Hoping someone can help. I have been studying RLC series circuits. The first set of questions gave the value of resistor, inductor and capacitor, which were calculated as follows:
To calculate resonant frequency:
$$ fr = \frac{1}{2 \pi \sqrt{LC}} $$
$$ fr = 1200Hz $$
To calculate Q:
$$ Q = \frac{2 \pi fL}{R} $$
$$ Q = 80 $$
To calculate Bandwidth:
$$ BW = \frac{fr}{Q} $$
$$ BW = 15Hz $$
The question set then goes on to show another series RLC. It gives the value of the resistor, the resonant frequency, and the value of \$Q\$.
I have tried re-arranging the equations but can only find the bandwidth and have no idea how to find the inductor and capacitor values.
I have searched Google for answers but not turned up any equation to find \$L\$ and \$C\$ values.
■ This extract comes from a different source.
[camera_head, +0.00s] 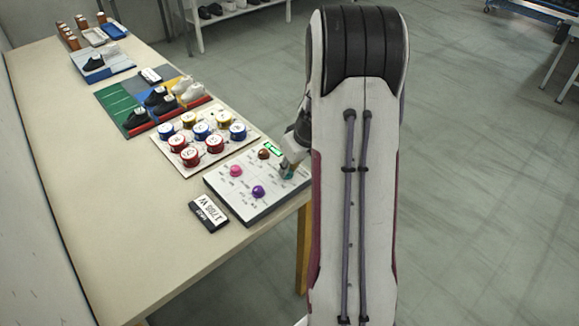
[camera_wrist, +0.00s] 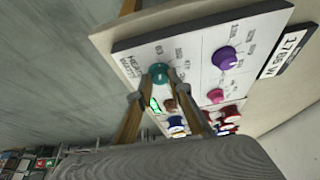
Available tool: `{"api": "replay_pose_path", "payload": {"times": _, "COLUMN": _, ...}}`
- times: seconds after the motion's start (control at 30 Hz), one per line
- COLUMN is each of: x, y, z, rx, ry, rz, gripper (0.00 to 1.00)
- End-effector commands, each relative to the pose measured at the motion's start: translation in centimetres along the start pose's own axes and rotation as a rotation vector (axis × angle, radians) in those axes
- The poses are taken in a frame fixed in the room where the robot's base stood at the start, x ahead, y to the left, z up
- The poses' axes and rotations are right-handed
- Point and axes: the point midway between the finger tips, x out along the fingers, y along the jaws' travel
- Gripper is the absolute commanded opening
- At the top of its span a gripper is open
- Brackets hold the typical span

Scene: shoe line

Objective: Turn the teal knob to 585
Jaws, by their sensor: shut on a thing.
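The teal knob (camera_wrist: 159,73) stands on a white control panel, by printed marks too small to read. My gripper (camera_wrist: 159,88) is shut on the knob, one finger on each side of it. The panel (camera_head: 222,193) sits at the table's right edge.
The panel also bears a pink knob (camera_head: 236,171), a purple knob (camera_head: 258,192) and a brown knob (camera_head: 264,154). A black and white label block (camera_head: 209,215) lies in front. Behind is a board (camera_head: 160,155) of several red, blue and yellow round pieces. The table's left side is clear.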

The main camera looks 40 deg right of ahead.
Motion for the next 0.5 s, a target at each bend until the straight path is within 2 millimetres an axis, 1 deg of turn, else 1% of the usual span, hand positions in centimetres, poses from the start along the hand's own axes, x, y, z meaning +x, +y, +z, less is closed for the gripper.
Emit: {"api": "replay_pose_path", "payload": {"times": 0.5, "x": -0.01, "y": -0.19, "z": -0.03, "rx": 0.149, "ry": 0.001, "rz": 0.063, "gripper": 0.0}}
Any help much appreciated.
Best Answer
Ok, these are the formulas that you provided. Props to @Ricardo for making them look pretty.
$$ \color{red}{fr} = \frac{1}{2 \pi \sqrt{\color{red}{L}\color{red}{C}}} $$
$$ \color{red}{Q} = \frac{2 \pi \color{red}{fr}\color{red}{L}}{\color{red}{R}} $$
$$ \color{red}{BW} = \frac{\color{red}{fr}}{\color{red}{Q}} $$
Too bad, pretty much everything in \$\color{red}{red}\$ is unknown. (admittedly, \$ \pi \$ is never fully known, but let's not get carried away by such details)
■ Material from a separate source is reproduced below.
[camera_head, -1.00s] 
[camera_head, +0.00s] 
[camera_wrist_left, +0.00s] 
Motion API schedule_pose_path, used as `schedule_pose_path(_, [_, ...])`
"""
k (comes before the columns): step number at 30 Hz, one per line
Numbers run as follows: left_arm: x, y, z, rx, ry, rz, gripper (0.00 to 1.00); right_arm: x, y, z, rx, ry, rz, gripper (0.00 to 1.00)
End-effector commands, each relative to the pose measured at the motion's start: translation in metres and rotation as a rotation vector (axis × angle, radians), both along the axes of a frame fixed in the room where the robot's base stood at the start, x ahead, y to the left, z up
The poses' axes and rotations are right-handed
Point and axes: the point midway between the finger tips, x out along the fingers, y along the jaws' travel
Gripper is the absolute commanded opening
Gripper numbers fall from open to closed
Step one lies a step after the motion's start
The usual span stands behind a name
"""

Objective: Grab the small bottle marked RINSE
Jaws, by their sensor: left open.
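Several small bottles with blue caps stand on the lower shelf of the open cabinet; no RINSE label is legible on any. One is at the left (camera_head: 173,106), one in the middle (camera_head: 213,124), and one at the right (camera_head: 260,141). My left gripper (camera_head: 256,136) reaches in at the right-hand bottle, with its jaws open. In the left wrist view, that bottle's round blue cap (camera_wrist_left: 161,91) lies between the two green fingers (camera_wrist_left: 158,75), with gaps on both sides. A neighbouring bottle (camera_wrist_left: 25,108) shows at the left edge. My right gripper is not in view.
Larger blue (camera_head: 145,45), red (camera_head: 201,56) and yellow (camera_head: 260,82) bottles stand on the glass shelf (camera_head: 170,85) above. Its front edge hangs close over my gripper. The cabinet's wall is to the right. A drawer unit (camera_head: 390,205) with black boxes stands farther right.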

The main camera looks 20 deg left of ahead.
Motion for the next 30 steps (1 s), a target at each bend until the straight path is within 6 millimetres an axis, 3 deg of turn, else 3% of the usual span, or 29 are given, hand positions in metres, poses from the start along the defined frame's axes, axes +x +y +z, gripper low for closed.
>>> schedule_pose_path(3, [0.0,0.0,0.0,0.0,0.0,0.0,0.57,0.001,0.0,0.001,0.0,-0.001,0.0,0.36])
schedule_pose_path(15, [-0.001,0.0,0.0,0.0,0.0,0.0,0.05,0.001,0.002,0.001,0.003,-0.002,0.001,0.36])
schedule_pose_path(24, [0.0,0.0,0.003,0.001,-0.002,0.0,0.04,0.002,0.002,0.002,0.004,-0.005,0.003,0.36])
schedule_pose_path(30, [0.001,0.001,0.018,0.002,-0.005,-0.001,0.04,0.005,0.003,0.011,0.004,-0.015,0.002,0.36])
What you say? You actually know a few \$\color{green}{green}\$ things, namely \$\color{green}{R}\$, \$\color{green}{fr}\$ and \$\color{green}{Q}\$?
Go ahead and put them in the equations: $$ \color{green}{fr} = \frac{1}{2 \pi \sqrt{\color{red}{L}\color{red}{C}}} $$
$$ \color{green}{Q} = \frac{2 \pi \color{green}{fr}\color{red}{L}}{\color{green}{R}} $$
$$ \color{red}{BW} = \frac{\color{green}{fr}}{\color{green}{Q}} $$
The maths people say that you can play the math game now. The goal is to turn all the \$\color{red}{red}\$ things that you care about into \$\color{green}{green}\$ things.
The game has only one rule: Whenever there's only one \$\color{red}{red}\$ thing left in an equation, that becomes a \$\color{green}{green}\$ thing.
As you said and the third equation shows, \$\color{green}{BW}\$ is not an unknown anymore. So far so good, leaving you with:
$$ \color{green}{fr} = \frac{1}{2 \pi \sqrt{\color{red}{L}\color{red}{C}}} $$
$$ \color{green}{Q} = \frac{2 \pi \color{green}{fr}\color{red}{L}}{\color{green}{R}} $$
$$ \color{green}{BW} = \frac{\color{green}{fr}}{\color{green}{Q}} $$
The second equation turns \$\color{red}{L}\$ into \$\color{green}{L}\$, because it is the only \$\color{red}{red}\$ thing left, which results in:
$$ \color{green}{fr} = \frac{1}{2 \pi \sqrt{\color{green}{L}\color{red}{C}}} $$
$$ \color{green}{Q} = \frac{2 \pi \color{green}{fr}\color{green}{L}}{\color{green}{R}} $$
$$ \color{green}{BW} = \frac{\color{green}{fr}}{\color{green}{Q}} $$ What? \$\color{red}{C}\$ is evolving! * plays 8 bit music *
Congratulations! Your \$\color{red}{C}\$ evolved into \$\color{green}{C}\$!
$$ \color{green}{fr} = \frac{1}{2 \pi \sqrt{\color{green}{L}\color{green}{C}}} $$
$$ \color{green}{Q} = \frac{2 \pi \color{green}{fr}\color{green}{L}}{\color{green}{R}} $$
$$ \color{green}{BW} = \frac{\color{green}{fr}}{\color{green}{Q}} $$
Now you have all the \$\color{green}{green}\$ things. That's good. If you need further instructions on how to solve the equations, please comment on this answer.
I hope that helps.
But be quick, people will downvote this answer to oblivion because I did not go for the \$\color{red}{C}\$ evolving into \$\color{green}{C++}\$ pun.